Mary 32-year-old poses with her baby Eva at the Target Supplementary Area in Gurei Nutrition Center, Juba. Mothers and children between six months and two years of age who live in camps will continue to receive nutrition assistance for the prevention and treatment of malnutrition. WFP
The UN World Food Programme will suspend food aid to over 100,000 displaced people in South Sudan, as funding shortages force the agency to make "painful decisions", it said Monday.
The cuts will start next month and last until January, affecting 106,000 people living in the capital Juba as well as Bor South county and the town of Wau, WFP said, warning of further reductions unless funding was increased.
"Drastic times call for drastic measures.
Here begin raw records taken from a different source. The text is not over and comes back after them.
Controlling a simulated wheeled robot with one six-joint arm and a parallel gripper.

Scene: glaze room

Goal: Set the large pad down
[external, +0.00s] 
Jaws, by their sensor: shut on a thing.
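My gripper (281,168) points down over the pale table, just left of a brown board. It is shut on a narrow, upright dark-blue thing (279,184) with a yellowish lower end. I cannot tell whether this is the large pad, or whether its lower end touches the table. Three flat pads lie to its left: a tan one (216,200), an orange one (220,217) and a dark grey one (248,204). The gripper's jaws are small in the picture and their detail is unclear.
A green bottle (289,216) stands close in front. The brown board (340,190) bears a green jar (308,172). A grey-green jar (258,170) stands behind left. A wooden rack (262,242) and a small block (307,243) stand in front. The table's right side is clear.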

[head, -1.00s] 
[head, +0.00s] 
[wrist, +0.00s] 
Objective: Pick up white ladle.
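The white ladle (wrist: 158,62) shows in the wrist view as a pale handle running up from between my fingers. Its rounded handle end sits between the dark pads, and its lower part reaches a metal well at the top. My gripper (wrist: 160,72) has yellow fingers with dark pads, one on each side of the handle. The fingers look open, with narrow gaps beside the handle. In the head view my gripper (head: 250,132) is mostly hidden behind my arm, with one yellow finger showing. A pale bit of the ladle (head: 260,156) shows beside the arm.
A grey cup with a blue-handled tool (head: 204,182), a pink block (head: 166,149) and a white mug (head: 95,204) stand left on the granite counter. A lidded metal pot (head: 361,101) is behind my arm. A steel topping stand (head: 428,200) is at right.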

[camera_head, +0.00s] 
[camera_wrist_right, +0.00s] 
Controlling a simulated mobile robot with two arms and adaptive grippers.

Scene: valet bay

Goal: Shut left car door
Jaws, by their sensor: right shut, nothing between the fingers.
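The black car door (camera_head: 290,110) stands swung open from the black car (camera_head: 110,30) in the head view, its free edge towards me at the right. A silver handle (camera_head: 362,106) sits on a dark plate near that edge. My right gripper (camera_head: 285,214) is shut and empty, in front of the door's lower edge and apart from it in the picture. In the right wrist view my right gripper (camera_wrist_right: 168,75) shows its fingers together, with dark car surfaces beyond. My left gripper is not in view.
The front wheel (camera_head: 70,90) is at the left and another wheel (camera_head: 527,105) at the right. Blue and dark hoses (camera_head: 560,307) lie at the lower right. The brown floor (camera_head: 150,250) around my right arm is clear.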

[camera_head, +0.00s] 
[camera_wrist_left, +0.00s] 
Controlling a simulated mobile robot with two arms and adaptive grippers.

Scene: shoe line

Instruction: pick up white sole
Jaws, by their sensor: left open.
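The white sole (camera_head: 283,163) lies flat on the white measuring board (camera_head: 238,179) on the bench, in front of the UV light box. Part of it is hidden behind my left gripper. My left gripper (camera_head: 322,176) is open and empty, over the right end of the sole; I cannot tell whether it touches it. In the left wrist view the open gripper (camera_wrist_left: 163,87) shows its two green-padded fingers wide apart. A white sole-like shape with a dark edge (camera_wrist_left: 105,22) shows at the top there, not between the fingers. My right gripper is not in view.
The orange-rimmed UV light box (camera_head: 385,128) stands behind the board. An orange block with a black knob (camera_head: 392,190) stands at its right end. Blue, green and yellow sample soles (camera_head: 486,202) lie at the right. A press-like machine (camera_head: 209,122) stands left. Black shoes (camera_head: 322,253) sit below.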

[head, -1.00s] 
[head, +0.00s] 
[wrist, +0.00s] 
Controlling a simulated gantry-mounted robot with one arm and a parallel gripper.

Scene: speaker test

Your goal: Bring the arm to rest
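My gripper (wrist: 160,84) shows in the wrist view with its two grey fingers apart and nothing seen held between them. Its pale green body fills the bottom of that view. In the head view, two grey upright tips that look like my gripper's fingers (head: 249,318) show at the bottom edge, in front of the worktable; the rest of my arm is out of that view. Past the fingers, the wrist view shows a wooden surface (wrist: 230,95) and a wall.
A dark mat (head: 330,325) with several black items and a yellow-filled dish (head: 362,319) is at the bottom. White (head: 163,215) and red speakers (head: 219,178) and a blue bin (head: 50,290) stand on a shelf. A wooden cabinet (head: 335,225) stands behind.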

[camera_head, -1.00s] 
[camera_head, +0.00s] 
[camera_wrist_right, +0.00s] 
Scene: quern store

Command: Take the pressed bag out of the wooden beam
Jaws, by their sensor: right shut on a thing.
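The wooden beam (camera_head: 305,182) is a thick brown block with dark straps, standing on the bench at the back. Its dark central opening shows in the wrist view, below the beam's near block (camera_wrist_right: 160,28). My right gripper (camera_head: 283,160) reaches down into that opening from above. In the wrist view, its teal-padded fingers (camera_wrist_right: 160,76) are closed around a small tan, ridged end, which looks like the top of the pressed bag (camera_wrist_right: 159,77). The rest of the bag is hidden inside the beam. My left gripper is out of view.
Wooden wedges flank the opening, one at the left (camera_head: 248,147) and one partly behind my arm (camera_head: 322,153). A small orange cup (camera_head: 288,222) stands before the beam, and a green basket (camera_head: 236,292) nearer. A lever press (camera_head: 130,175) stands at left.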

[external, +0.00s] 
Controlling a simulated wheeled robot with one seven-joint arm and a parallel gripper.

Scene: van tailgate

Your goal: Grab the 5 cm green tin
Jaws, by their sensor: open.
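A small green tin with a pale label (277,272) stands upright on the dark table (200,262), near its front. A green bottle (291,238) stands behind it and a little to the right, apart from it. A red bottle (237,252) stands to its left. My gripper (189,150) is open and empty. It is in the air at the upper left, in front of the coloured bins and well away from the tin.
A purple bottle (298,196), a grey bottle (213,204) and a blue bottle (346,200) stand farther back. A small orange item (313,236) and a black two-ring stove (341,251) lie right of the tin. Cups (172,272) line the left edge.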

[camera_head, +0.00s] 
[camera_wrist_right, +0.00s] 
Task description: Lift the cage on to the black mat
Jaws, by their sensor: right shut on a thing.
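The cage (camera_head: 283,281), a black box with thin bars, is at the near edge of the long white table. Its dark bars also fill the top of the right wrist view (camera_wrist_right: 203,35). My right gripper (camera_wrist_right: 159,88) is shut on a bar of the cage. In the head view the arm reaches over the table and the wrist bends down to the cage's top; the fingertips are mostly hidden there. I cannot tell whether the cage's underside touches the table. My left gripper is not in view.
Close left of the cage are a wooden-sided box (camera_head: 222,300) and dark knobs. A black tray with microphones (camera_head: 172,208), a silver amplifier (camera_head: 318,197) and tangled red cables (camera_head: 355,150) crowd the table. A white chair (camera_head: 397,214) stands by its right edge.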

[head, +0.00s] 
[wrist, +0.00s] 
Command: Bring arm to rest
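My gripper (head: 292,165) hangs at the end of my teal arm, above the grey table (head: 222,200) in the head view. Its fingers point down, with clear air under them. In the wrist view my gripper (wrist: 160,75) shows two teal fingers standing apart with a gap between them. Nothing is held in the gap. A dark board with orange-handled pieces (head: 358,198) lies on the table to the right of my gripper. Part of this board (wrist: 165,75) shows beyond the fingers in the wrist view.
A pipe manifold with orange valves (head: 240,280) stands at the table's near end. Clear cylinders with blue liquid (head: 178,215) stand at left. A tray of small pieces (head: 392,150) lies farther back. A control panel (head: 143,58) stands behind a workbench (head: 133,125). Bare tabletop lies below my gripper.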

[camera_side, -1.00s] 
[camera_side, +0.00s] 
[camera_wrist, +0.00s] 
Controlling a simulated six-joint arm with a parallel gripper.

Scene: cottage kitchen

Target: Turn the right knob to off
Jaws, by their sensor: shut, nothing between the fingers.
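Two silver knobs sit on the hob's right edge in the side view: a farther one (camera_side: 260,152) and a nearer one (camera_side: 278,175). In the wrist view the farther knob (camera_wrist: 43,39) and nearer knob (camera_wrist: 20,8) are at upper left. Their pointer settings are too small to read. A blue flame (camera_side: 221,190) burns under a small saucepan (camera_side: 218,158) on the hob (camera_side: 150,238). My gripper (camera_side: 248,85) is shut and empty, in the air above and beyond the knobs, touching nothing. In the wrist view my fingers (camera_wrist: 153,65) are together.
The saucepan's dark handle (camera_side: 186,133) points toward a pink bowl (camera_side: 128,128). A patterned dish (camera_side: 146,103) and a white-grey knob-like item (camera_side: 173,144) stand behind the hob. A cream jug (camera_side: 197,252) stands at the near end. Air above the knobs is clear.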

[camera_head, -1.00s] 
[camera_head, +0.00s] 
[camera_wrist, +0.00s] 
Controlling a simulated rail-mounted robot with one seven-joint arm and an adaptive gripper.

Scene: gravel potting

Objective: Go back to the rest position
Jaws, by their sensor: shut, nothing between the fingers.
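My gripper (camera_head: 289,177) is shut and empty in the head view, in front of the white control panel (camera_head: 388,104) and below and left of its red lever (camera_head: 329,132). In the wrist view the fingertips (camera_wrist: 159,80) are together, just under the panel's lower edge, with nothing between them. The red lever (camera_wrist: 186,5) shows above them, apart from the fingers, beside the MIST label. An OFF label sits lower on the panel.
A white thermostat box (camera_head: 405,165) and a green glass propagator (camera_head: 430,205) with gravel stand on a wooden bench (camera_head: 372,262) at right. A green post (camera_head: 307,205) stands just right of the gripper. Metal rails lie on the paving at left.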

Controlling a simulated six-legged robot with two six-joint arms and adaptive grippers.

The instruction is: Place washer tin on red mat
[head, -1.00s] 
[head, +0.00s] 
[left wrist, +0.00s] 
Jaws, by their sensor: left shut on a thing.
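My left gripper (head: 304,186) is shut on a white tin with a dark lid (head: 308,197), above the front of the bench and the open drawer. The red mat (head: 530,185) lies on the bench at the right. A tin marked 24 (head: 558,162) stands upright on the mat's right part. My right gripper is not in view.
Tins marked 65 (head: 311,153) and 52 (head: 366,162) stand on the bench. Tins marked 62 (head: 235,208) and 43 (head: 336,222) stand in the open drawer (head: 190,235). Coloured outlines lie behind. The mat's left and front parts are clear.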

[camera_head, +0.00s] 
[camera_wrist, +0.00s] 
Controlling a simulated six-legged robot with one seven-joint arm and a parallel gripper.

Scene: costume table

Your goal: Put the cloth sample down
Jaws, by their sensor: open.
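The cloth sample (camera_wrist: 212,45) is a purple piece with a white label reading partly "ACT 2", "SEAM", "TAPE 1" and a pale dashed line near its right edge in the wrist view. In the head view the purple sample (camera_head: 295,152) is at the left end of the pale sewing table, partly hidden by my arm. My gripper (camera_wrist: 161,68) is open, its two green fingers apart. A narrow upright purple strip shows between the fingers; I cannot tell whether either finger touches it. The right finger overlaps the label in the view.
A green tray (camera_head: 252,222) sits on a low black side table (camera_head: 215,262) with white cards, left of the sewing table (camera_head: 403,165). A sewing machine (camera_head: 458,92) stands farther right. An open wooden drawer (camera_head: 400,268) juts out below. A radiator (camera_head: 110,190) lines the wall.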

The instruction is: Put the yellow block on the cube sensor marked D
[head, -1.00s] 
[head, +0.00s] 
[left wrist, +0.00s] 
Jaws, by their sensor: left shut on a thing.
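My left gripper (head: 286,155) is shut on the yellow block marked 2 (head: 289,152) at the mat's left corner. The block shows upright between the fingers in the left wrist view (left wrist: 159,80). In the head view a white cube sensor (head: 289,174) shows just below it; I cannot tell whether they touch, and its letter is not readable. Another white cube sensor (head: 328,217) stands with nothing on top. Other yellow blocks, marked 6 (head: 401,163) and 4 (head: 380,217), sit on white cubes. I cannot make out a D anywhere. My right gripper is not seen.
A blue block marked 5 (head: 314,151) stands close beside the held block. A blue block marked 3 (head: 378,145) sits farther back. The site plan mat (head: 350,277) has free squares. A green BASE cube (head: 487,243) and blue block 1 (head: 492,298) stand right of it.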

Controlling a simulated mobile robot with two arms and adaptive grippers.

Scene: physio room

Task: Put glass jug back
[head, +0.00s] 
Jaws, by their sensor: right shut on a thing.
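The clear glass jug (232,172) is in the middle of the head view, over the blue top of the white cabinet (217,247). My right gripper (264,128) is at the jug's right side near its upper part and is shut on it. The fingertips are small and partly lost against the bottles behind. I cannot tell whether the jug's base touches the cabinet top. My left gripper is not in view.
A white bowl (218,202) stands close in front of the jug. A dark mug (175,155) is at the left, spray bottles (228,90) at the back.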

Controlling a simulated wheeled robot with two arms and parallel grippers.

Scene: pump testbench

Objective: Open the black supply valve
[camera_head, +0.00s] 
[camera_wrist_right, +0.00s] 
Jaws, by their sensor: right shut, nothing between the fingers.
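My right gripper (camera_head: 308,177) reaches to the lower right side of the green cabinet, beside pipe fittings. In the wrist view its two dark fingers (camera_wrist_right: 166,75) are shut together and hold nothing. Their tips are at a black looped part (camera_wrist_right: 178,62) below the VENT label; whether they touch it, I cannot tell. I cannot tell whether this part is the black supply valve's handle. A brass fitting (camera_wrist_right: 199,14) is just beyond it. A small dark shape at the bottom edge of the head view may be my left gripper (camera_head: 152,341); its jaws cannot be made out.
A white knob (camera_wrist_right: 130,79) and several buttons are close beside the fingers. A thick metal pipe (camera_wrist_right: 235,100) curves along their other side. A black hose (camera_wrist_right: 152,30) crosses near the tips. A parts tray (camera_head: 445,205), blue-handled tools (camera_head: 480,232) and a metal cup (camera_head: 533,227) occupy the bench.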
We are forced to take these painful decisions and stretch our limited resources to meet the critical needs of people," WFP representative and country director Matthew Hollingworth said in a statement.
"If funding levels continue to drop, we may have no choice but to make further cuts as the needs of vulnerable communities continue to outpace available resources," he said, with the agency calling for an additional $154 million (131 million euros) in assistance.
The announcement comes shortly after the UN's humanitarian agency OCHA reported that 380,000 people had been affected by heavy flooding, which deluged farmland, submerged homes and displaced families in the impoverished nation.
OCHA last month also warned of a funding shortfall, having received only 54 percent of the $1.7 billion required to fund programmes in the country.
Four out of five of South Sudan's 11 million people live in "absolute poverty", according to the World Bank in 2018, while more than 60 percent of its population suffers from severe hunger from the combined effects of conflict, drought and floods.
Since achieving independence from Sudan in 2011, the young nation has been in the throes of a chronic economic and political crisis, and is struggling to recover from the aftermath of a five-year civil war that left nearly 400,000 people dead.
Although a 2018 ceasefire and power-sharing deal between President Salva Kiir and his deputy Riek Machar still largely holds, it is being sorely tested, with little progress made in fulfilling the terms of the peace process.